Can you write out all of the material below, word for word?
**** Information supplied ****
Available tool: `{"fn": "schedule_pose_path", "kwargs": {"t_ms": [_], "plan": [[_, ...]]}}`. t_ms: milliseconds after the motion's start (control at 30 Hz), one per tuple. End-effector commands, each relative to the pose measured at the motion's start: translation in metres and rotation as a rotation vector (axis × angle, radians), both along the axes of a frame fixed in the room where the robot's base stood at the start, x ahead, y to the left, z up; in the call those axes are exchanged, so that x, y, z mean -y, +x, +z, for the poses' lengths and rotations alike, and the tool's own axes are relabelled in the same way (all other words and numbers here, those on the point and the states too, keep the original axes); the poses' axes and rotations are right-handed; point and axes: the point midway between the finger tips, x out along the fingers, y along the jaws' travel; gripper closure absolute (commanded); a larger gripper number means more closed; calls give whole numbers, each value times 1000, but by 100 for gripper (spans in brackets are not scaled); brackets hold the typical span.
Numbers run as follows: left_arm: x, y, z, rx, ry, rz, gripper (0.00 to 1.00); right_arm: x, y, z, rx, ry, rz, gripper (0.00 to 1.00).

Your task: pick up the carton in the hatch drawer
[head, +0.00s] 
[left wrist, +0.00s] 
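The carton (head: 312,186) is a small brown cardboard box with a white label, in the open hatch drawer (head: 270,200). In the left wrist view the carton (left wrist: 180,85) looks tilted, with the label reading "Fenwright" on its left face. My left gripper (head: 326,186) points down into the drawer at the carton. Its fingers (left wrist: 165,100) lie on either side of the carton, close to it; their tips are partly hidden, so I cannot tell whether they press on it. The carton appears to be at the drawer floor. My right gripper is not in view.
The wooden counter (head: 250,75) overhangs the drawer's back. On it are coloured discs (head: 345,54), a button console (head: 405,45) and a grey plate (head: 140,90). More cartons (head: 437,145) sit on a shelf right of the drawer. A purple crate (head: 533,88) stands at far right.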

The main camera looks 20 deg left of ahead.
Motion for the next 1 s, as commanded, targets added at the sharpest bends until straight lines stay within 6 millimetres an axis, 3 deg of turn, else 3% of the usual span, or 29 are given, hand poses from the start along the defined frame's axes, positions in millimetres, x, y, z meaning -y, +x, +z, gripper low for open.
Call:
****
# [Answer to this problem]
Available tool: `{"fn": "schedule_pose_path", "kwargs": {"t_ms": [_], "plan": [[_, ...]]}}`. t_ms: milliseconds after the motion's start (control at 30 Hz), one per tuple. End-effector commands, each relative to the pose measured at the motion's start: translation in metres and rotation as a rotation vector (axis × angle, radians), both along the axes of a frame fixed in the room where the robot's base stood at the start, x ahead, y to the left, z up; in the call those axes are exchanged, so that x, y, z mean -y, +x, +z, for the poses' lengths and rotations alike, and the tool's own axes are relabelled in the same way (all other words and numbers here, those on the point and the states too, keep the original axes); the poses' axes and rotations are right-handed; point and axes: the point midway between the finger tips, x out along the fingers, y along the jaws' travel; gripper closure absolute (commanded); a larger gripper number means more closed; calls give whole numbers, each value times 1000, but by 100 for gripper (spans in brackets are not scaled); brackets hold the typical span.
Numbers run as follows: left_arm: x, y, z, rx, ry, rz, gripper (0.00 to 1.00); right_arm: x, y, z, rx, ry, rz, gripper (0.00 to 1.00).

Your task: pick up the carton in the hatch drawer
[head, +0.00s] 
[left wrist, +0.00s] 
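The carton (head: 312,186) is a small brown cardboard box with a white label, in the open hatch drawer (head: 270,200). In the left wrist view the carton (left wrist: 180,85) looks tilted, with the label reading "Fenwright" on its left face. My left gripper (head: 326,186) points down into the drawer at the carton. Its fingers (left wrist: 165,100) lie on either side of the carton, close to it; their tips are partly hidden, so I cannot tell whether they press on it. The carton appears to be at the drawer floor. My right gripper is not in view.
The wooden counter (head: 250,75) overhangs the drawer's back. On it are coloured discs (head: 345,54), a button console (head: 405,45) and a grey plate (head: 140,90). More cartons (head: 437,145) sit on a shelf right of the drawer. A purple crate (head: 533,88) stands at far right.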

The main camera looks 20 deg left of ahead.
Motion for the next 1 s, as commanded, targets added at the sharpest bends until straight lines stay within 6 millimetres an axis, 3 deg of turn, else 3% of the usual span, or 29 are given, hand poses from the start along the defined frame's axes, positions in millimetres, x, y, z meaning -y, +x, +z, gripper low for open.
Call:

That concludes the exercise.